(Robot episode records)
━━━━━━━━━━━━━━━━━━━━━━━━━━━━━━

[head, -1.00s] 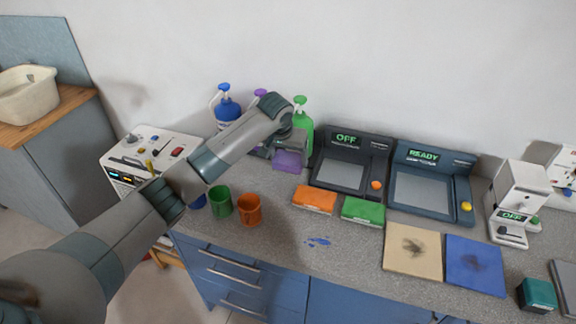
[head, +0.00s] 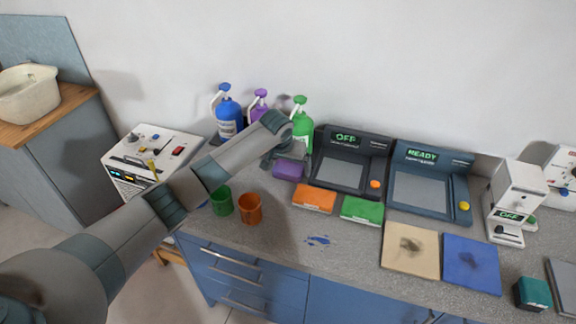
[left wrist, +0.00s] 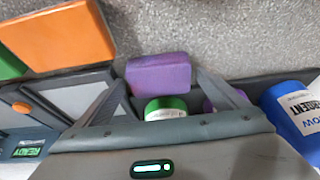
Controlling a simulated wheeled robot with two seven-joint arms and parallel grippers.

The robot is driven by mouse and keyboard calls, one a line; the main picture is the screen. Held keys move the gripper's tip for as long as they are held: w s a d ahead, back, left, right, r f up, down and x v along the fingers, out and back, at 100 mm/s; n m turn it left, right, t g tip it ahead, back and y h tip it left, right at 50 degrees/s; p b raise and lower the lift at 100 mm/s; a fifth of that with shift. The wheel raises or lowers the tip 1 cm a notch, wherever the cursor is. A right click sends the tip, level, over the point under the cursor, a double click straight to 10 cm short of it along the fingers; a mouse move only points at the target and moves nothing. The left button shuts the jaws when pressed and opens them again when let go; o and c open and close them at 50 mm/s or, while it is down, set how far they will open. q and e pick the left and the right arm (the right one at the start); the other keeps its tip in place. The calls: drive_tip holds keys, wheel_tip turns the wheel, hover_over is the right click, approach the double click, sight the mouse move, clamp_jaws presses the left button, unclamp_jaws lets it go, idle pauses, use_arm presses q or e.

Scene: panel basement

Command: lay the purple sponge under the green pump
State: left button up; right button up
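The purple sponge (head: 288,171) is at the front of the green pump bottle (head: 300,128), low near the counter. My left gripper (head: 287,160) is over it from behind. In the left wrist view the sponge (left wrist: 158,73) spans the gap between the two fingertips (left wrist: 161,78), which meet its sides. Part of the green pump bottle (left wrist: 166,106) shows between the fingers there. Whether the sponge touches the counter is hard to tell. My arm hides the lower part of the green bottle in the head view. My right gripper is not in view.
A blue pump (head: 228,115) and a purple pump (head: 259,106) stand left of the green one. A dark OFF device (head: 350,165) is close on the right. An orange sponge (head: 314,199), a green sponge (head: 362,210) and two cups (head: 249,209) lie nearer the front.

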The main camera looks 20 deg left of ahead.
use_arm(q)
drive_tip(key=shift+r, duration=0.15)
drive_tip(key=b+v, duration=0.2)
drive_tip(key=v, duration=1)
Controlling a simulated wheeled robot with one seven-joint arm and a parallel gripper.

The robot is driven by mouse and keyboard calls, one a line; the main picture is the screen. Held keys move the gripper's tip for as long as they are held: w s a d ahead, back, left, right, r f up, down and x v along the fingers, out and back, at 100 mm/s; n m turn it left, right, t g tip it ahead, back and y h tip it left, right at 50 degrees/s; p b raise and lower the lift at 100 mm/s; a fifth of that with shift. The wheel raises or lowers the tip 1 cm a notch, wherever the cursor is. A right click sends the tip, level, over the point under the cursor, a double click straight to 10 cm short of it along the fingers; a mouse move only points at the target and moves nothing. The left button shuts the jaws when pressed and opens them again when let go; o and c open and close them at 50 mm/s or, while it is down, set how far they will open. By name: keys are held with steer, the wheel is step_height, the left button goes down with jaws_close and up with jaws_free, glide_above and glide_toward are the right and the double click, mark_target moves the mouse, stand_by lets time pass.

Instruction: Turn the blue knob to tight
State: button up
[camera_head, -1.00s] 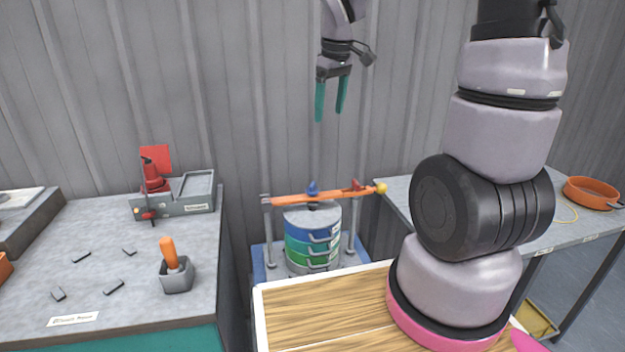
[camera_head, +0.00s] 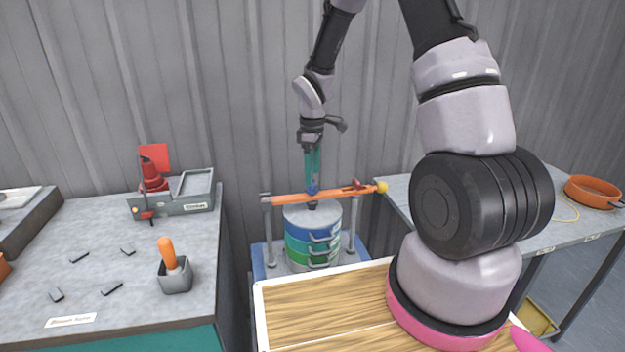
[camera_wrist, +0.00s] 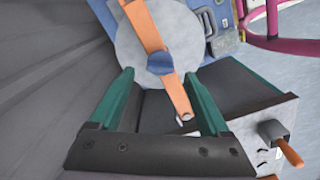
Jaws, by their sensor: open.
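The blue knob (camera_head: 312,190) sits on the orange bar (camera_head: 285,198) that spans above a round stack of blue and green sieves (camera_head: 297,250). My gripper (camera_head: 313,175) points down with its green fingers at the knob, partly hiding it. In the wrist view the knob (camera_wrist: 160,63) lies ahead of and between the two open fingertips (camera_wrist: 157,82), with a gap on both sides. I cannot tell whether the fingertips are level with the knob. The jaws hold nothing.
A yellow ball (camera_head: 382,187) and a red part (camera_head: 358,184) are at the bar's right end. Two metal posts flank the stack. A grey bench (camera_head: 120,290) is at left, with an orange-handled tool (camera_head: 170,255) in a holder. An orange pan (camera_head: 592,190) is on the right table.

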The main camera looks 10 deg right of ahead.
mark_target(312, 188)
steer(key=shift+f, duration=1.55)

━━━━━━━━━━━━━━━━━━━━━━━━━━━━━━

## Exercise requirements
Pull every line containing "joint" out of the data above.

## Completed exercise
Controlling a simulated wheeled robot with two seven-joint arms and parallel grippers.
Controlling a simulated wheeled robot with one seven-joint arm and a parallel gripper.

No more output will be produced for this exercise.